** start DATASET CONTENT **
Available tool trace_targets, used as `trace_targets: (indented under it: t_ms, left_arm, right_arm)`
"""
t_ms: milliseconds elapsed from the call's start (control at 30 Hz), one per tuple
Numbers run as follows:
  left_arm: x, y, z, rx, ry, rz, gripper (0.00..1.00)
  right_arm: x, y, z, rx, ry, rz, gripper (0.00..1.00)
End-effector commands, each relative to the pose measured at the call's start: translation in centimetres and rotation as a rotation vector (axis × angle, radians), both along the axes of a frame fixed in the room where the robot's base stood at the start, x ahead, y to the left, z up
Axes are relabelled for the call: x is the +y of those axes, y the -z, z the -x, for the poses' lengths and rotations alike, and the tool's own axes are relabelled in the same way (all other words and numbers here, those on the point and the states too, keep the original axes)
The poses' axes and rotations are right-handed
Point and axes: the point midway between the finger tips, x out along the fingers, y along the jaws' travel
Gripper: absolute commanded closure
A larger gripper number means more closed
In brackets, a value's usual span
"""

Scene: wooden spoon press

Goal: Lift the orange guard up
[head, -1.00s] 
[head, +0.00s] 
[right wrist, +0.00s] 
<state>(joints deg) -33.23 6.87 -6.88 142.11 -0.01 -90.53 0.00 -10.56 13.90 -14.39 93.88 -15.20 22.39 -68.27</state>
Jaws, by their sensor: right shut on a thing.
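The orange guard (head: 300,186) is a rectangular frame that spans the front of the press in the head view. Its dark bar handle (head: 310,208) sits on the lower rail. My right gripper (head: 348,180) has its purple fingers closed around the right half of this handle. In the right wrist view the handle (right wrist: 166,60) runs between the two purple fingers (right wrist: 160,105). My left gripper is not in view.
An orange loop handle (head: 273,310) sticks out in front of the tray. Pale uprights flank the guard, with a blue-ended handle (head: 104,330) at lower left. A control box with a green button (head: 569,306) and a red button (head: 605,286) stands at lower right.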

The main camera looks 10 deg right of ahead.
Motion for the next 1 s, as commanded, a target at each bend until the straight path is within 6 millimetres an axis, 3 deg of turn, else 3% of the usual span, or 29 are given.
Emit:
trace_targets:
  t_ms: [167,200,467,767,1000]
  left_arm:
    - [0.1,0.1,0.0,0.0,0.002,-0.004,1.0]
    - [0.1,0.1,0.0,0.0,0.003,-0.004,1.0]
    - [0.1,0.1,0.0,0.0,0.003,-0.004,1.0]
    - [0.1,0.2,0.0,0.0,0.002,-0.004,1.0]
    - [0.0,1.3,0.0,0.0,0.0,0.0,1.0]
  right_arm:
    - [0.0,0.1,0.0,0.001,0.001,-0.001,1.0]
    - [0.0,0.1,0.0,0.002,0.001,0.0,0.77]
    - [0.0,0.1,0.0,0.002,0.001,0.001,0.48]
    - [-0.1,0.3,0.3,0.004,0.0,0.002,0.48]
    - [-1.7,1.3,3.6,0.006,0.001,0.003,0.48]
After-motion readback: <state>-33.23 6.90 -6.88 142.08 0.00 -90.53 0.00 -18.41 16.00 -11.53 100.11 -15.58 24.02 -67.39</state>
** end DATASET CONTENT **
EXERCISE INSTRUCTIONS: Retype only this portion of the data above: the line containing "Axes are relabelled for", the line containing "Gripper: absolute commanded closure", and all lines between them, exactly.

FINISHED TASK:
Axes are relabelled for the call: x is the +y of those axes, y the -z, z the -x, for the poses' lengths and rotations alike, and the tool's own axes are relabelled in the same way (all other words and numbers here, those on the point and the states too, keep the original axes)
The poses' axes and rotations are right-handed
Point and axes: the point midway between the finger tips, x out along the fingers, y along the jaws' travel
Gripper: absolute commanded closure

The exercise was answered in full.